THE PROBLEM:
Return the full material exactly.

DATA EXCERPT:
□ □ □ □ □

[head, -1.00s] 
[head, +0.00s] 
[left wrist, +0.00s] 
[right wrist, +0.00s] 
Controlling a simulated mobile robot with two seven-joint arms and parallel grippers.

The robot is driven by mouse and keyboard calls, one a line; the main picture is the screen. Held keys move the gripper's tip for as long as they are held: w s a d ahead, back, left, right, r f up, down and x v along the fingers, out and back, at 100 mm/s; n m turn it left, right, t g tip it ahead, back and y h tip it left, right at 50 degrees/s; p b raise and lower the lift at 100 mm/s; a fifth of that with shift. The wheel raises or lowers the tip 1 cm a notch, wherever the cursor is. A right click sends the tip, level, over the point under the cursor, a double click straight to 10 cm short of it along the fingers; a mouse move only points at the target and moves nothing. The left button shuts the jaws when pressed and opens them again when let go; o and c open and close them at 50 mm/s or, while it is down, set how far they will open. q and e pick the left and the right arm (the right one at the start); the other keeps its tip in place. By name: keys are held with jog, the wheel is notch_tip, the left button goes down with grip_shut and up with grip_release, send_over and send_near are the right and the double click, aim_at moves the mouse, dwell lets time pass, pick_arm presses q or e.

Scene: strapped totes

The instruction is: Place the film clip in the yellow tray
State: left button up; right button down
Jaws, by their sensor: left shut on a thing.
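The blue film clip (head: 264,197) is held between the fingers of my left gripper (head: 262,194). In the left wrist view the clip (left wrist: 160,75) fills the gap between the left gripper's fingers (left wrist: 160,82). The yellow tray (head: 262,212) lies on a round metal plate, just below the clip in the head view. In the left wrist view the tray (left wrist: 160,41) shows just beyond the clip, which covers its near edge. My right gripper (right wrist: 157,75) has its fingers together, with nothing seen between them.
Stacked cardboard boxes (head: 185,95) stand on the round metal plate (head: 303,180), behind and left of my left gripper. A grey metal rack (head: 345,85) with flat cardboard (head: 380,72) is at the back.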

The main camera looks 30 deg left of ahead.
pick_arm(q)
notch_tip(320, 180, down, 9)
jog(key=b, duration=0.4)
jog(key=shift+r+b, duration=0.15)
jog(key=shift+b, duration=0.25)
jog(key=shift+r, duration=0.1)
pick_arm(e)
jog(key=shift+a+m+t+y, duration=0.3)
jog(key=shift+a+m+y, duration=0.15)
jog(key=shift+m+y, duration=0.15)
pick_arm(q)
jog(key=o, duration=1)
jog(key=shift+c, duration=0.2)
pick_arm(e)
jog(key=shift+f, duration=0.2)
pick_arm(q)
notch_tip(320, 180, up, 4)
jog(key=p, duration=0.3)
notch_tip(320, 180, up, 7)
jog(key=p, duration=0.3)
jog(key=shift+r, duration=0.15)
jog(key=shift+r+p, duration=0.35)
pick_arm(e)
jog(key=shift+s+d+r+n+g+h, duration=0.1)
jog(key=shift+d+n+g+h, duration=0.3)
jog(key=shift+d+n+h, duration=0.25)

□ □ □ □ □

SOLUTION:
[head, -1.00s] 
[head, +0.00s] 
[left wrist, +0.00s] 
[right wrist, +0.00s] 
Controlling a simulated mobile robot with two seven-joint arms and parallel grippers.

The robot is driven by mouse and keyboard calls, one a line; the main picture is the screen. Held keys move the gripper's tip for as long as they are held: w s a d ahead, back, left, right, r f up, down and x v along the fingers, out and back, at 100 mm/s; n m turn it left, right, t g tip it ahead, back and y h tip it left, right at 50 degrees/s; p b raise and lower the lift at 100 mm/s; a fifth of that with shift. The wheel raises or lowers the tip 1 cm a notch, wherever the cursor is. A right click sends the tip, level, over the point under the cursor, a double click straight to 10 cm short of it along the fingers; a mouse move only points at the target and moves nothing. The left button shuts the jaws when pressed and opens them again when let go; o and c open and close them at 50 mm/s or, while it is down, set how far they will open. q and e pick the left and the right arm (the right one at the start); the other keeps its tip in place. By name: keys are held with jog, the wheel is notch_tip, the left button goes down with grip_shut and up with grip_release, send_over and send_near are the right and the double click, aim_at moves the mouse, dwell lets time pass, pick_arm presses q or e.

Scene: strapped totes

The instruction is: Place the film clip in the yellow tray
State: left button up; right button down
Jaws, by their sensor: left shut on a thing.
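The blue film clip (head: 264,197) is held between the fingers of my left gripper (head: 262,194). In the left wrist view the clip (left wrist: 160,75) fills the gap between the left gripper's fingers (left wrist: 160,82). The yellow tray (head: 262,212) lies on a round metal plate, just below the clip in the head view. In the left wrist view the tray (left wrist: 160,41) shows just beyond the clip, which covers its near edge. My right gripper (right wrist: 157,75) has its fingers together, with nothing seen between them.
Stacked cardboard boxes (head: 185,95) stand on the round metal plate (head: 303,180), behind and left of my left gripper. A grey metal rack (head: 345,85) with flat cardboard (head: 380,72) is at the back.

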The main camera looks 30 deg left of ahead.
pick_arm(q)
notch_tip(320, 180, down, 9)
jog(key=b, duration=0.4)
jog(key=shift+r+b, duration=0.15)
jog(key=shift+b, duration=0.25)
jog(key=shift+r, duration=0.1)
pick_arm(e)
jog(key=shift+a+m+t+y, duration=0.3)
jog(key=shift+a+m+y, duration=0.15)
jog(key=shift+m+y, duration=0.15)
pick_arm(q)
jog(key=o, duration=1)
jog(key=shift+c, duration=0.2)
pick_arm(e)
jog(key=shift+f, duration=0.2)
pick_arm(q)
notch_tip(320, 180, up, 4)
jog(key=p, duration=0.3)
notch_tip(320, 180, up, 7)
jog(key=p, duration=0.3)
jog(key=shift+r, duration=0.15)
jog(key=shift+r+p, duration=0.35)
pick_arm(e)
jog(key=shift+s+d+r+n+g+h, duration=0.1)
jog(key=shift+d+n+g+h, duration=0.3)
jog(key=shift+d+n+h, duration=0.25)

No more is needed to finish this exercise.